[Given request] Copy the data exactly; pictures stay out of the copy.

┌─ Material

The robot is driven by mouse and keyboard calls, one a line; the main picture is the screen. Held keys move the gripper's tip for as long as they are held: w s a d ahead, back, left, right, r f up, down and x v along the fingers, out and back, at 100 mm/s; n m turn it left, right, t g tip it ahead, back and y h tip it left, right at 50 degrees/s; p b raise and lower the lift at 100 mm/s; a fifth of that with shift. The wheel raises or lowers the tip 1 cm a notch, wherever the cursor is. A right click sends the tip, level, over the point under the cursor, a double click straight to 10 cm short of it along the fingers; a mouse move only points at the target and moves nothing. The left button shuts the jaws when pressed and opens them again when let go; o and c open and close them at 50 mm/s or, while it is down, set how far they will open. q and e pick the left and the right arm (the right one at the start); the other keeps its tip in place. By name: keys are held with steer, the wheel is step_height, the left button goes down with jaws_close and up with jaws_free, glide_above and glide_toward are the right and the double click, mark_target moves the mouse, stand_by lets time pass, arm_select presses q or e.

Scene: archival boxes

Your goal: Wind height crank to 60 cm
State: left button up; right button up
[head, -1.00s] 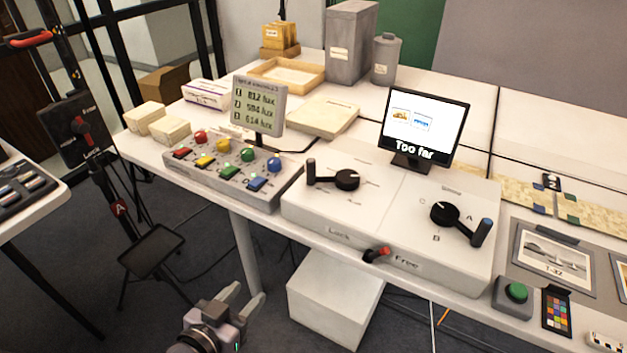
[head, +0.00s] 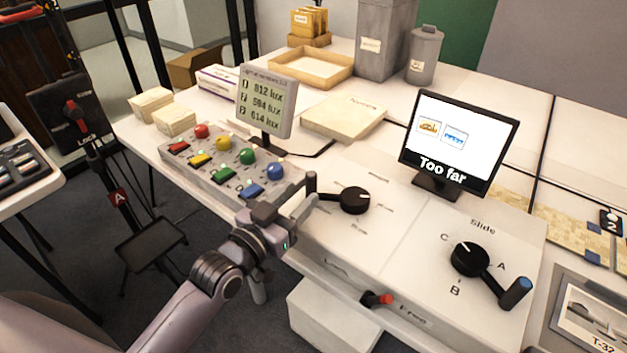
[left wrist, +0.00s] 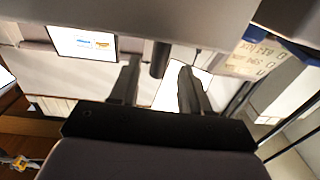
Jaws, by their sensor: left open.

└─

[Correct answer]
The robot is driven by mouse and keyboard calls, one a line; the main picture is the screen. Held keys move the gripper's tip for as long as they are held: w s a d ahead, back, left, right, r f up, down and x v along the fingers, out and back, at 100 mm/s; n m turn it left, right, t g tip it ahead, back and y h tip it left, right at 50 degrees/s; p b raise and lower the lift at 100 mm/s; a fifth of that with shift. The wheel raises or lowers the tip 1 cm a notch, wherever the cursor is. A right click sends the tip, level, over the point under the cursor, a double click straight to 10 cm short of it along the fingers; a mouse move only points at the target and moves nothing. The left button shuts the jaws when pressed and opens them again when let go; o and c open and close them at 50 mm/s or, while it is down, set how far they will open. q and e pick the left and the right arm (the right one at the start); the other keeps its tip in place. By name: keys are held with steer, the wheel is step_height, the left button goes down with jaws_close and up with jaws_free, glide_above and glide_toward are the right and the double click, mark_target moves the mouse, stand_by lets time pass, arm_select presses q or e.

Scene: archival boxes

Your goal: Wind height crank to 60 cm
State: left button up; right button up
[head, -1.00s] 
[head, +0.00s] 
[left wrist, +0.00s] 
Jaws, by their sensor: left open.

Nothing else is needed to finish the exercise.